[begin COLLECTED DATA]

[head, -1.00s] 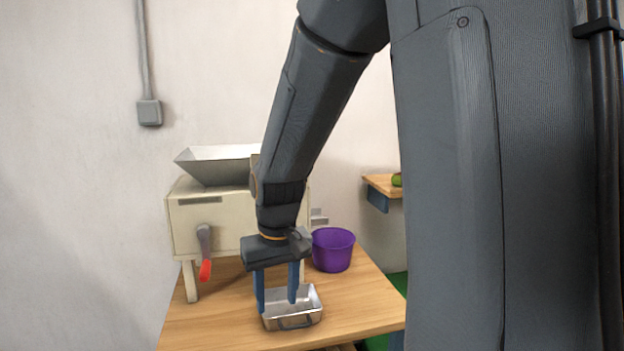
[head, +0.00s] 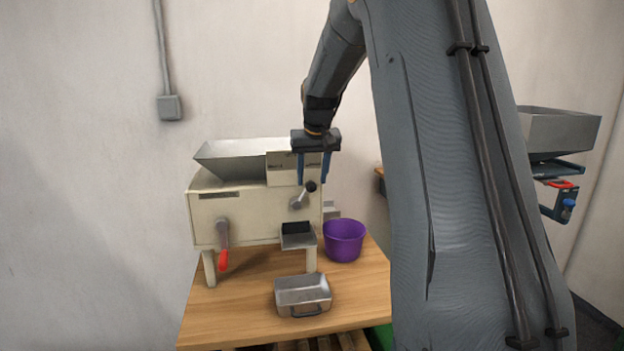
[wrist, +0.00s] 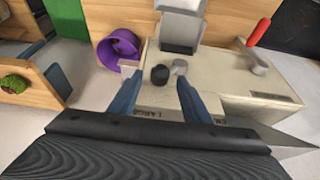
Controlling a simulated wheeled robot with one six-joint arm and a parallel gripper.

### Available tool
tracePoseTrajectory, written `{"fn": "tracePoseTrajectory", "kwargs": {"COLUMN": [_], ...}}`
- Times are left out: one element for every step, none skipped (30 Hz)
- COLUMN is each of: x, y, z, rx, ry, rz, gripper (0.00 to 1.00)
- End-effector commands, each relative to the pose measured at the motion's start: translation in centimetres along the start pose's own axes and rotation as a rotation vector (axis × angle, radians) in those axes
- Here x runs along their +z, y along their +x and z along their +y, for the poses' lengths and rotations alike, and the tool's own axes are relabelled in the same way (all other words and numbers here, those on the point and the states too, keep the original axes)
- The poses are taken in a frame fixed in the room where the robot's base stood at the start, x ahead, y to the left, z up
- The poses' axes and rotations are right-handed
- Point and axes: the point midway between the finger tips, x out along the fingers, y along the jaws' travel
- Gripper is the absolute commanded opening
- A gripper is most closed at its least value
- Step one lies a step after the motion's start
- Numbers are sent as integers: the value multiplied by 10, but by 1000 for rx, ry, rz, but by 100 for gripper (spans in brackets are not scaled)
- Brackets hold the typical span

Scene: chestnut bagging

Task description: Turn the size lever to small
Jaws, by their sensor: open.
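The size lever (head: 299,201) is a grey metal arm with a black knob on the front of the cream machine (head: 235,215). In the head view it tilts up and to the right. In the wrist view the black knob (wrist: 160,75) lies beside the metal hub (wrist: 180,67), on the side of the printed word LARGE. A second label, partly hidden, starts with SM. My gripper (head: 312,179) is open, its blue fingers pointing down just above the knob. In the wrist view the knob appears between the fingertips; I cannot tell whether they touch it.
A red-handled crank (head: 223,245) hangs at the machine's left. A metal chute (head: 298,241) sits below the lever, above a metal tray (head: 303,297) on the wooden table (head: 235,315). A purple bucket (head: 344,240) stands to the right. A hopper (head: 230,160) tops the machine.

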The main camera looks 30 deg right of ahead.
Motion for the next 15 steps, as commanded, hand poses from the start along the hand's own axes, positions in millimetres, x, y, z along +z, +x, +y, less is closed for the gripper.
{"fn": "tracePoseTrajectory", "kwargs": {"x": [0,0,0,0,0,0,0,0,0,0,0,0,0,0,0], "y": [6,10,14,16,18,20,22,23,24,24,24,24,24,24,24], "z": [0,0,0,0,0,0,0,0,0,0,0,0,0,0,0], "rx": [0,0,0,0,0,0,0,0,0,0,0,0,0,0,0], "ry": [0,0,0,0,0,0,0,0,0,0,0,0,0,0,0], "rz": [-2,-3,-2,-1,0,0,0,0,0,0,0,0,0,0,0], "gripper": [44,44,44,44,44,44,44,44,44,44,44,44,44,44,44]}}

[end COLLECTED DATA]

> [DIRECTIVE]: Repeat the material above in full and unchanged, minus its images.

> [EXPECTED ANSWER]:
[head, -1.00s] 
[head, +0.00s] 
[wrist, +0.00s] 
Controlling a simulated wheeled robot with one six-joint arm and a parallel gripper.

### Available tool
tracePoseTrajectory, written `{"fn": "tracePoseTrajectory", "kwargs": {"COLUMN": [_], ...}}`
- Times are left out: one element for every step, none skipped (30 Hz)
- COLUMN is each of: x, y, z, rx, ry, rz, gripper (0.00 to 1.00)
- End-effector commands, each relative to the pose measured at the motion's start: translation in centimetres along the start pose's own axes and rotation as a rotation vector (axis × angle, radians) in those axes
- Here x runs along their +z, y along their +x and z along their +y, for the poses' lengths and rotations alike, and the tool's own axes are relabelled in the same way (all other words and numbers here, those on the point and the states too, keep the original axes)
- The poses are taken in a frame fixed in the room where the robot's base stood at the start, x ahead, y to the left, z up
- The poses' axes and rotations are right-handed
- Point and axes: the point midway between the finger tips, x out along the fingers, y along the jaws' travel
- Gripper is the absolute commanded opening
- A gripper is most closed at its least value
- Step one lies a step after the motion's start
- Numbers are sent as integers: the value multiplied by 10, but by 1000 for rx, ry, rz, but by 100 for gripper (spans in brackets are not scaled)
- Brackets hold the typical span

Scene: chestnut bagging

Task description: Turn the size lever to small
Jaws, by their sensor: open.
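The size lever (head: 299,201) is a grey metal arm with a black knob on the front of the cream machine (head: 235,215). In the head view it tilts up and to the right. In the wrist view the black knob (wrist: 160,75) lies beside the metal hub (wrist: 180,67), on the side of the printed word LARGE. A second label, partly hidden, starts with SM. My gripper (head: 312,179) is open, its blue fingers pointing down just above the knob. In the wrist view the knob appears between the fingertips; I cannot tell whether they touch it.
A red-handled crank (head: 223,245) hangs at the machine's left. A metal chute (head: 298,241) sits below the lever, above a metal tray (head: 303,297) on the wooden table (head: 235,315). A purple bucket (head: 344,240) stands to the right. A hopper (head: 230,160) tops the machine.

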The main camera looks 30 deg right of ahead.
Motion for the next 15 steps, as commanded, hand poses from the start along the hand's own axes, positions in millimetres, x, y, z along +z, +x, +y, less is closed for the gripper.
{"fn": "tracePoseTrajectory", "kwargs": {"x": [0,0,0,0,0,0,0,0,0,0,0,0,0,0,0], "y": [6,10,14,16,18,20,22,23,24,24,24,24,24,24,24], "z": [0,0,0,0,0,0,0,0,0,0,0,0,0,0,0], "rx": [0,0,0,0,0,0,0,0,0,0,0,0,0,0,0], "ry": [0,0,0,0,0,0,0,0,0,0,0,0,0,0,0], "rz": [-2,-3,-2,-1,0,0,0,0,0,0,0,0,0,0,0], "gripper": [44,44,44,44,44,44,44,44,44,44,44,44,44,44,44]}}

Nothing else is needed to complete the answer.